→ What to work on
Among the records that follow, set down only the lines from the one containing "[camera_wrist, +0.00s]" to the one containing "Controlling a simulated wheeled", both included, exactly.

(Raw records)

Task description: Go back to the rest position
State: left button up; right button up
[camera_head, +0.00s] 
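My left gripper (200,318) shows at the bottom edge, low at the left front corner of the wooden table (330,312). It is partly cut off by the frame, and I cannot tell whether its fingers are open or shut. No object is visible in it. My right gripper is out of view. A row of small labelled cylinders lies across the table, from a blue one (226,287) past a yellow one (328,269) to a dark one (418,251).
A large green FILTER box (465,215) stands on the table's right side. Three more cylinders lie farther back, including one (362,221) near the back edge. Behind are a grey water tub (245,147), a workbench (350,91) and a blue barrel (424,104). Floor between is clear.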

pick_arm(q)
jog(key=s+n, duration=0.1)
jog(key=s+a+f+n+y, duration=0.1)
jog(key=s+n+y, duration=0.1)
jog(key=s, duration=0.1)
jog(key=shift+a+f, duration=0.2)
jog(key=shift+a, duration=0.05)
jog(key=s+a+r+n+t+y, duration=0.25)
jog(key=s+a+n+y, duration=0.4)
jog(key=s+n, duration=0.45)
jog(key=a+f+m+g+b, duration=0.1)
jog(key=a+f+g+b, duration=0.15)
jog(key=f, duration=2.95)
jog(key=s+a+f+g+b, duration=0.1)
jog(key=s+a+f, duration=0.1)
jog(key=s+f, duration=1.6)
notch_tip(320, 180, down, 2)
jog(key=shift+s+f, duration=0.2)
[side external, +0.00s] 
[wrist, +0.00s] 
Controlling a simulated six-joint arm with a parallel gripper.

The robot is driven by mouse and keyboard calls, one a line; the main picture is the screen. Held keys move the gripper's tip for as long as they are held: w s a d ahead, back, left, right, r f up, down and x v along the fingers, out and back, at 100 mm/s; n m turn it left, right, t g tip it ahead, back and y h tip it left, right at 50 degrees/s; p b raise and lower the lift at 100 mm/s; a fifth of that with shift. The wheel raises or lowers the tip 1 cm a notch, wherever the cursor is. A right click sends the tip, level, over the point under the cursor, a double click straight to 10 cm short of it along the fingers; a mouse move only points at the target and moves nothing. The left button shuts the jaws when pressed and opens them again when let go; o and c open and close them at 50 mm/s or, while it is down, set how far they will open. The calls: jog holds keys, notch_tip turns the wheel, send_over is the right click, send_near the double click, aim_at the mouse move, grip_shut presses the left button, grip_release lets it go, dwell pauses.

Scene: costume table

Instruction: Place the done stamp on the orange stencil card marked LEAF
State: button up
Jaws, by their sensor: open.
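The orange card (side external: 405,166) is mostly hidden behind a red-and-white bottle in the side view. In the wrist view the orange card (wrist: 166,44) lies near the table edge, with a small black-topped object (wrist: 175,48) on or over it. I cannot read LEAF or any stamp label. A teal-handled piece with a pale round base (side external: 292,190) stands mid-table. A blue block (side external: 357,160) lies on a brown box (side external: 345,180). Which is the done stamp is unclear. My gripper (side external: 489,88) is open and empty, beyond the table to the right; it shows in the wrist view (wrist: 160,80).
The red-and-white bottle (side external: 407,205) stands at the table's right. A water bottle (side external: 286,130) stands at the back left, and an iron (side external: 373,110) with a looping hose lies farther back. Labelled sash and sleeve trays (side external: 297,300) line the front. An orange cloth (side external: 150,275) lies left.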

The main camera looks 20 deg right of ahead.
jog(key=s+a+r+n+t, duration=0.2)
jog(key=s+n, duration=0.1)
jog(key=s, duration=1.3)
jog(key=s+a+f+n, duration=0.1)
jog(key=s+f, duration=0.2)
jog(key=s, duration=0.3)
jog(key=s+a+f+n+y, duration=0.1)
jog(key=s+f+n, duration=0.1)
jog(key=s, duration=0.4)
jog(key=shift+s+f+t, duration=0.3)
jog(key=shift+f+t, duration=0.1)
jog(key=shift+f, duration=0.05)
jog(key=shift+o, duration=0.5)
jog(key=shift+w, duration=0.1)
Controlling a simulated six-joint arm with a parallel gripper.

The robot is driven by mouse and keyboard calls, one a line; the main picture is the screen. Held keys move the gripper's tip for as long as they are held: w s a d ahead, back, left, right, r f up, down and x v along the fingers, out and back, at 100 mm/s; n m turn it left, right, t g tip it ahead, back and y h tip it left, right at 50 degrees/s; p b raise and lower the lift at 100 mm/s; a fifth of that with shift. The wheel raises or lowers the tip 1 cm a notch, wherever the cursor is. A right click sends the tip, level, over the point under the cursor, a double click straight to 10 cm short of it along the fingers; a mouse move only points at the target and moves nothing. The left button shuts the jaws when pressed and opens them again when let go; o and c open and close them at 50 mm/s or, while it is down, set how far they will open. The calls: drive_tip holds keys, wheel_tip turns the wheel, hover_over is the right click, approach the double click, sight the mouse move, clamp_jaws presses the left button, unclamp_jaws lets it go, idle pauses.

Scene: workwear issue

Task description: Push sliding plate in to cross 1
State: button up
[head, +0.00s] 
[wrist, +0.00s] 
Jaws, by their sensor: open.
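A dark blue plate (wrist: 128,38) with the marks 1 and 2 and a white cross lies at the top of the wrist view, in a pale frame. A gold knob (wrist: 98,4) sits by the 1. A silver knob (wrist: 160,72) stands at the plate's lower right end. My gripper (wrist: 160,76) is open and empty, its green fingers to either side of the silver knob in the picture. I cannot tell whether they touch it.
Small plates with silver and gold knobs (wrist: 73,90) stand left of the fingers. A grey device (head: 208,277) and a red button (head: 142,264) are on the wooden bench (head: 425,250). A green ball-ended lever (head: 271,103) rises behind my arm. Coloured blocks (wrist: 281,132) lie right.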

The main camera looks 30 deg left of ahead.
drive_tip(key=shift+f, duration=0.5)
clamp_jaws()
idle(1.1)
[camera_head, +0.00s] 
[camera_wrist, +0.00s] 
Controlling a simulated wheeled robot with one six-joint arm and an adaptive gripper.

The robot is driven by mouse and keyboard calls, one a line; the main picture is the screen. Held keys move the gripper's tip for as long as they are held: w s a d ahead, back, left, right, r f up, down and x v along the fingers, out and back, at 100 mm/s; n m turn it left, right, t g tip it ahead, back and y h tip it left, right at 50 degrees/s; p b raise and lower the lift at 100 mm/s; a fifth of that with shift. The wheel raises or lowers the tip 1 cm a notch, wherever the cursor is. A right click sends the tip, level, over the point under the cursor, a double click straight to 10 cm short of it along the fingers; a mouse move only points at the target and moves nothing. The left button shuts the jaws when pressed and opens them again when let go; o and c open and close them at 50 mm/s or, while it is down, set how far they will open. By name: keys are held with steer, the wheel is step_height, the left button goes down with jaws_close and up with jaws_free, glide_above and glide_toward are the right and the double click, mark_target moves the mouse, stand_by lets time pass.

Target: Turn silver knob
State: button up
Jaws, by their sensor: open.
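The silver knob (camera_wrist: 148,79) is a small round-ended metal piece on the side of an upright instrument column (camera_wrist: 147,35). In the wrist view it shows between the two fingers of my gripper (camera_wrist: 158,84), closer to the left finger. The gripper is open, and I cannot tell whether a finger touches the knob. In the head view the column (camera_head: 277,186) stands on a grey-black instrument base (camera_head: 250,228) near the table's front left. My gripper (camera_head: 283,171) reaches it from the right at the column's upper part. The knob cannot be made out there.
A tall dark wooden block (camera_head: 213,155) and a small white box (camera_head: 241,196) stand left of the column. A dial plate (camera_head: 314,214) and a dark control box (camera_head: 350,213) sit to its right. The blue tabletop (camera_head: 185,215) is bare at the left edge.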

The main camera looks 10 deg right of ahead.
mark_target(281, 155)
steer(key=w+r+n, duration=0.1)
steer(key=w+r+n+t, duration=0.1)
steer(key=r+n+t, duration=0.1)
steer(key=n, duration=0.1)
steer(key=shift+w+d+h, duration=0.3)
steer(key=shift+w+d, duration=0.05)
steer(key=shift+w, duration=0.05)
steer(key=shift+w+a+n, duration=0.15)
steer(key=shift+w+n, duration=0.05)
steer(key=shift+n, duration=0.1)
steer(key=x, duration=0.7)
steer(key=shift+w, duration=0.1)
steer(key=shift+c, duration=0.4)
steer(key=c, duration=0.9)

→ Response below
[camera_wrist, +0.00s] 
Controlling a simulated wheeled robot with one six-joint arm and an adaptive gripper.

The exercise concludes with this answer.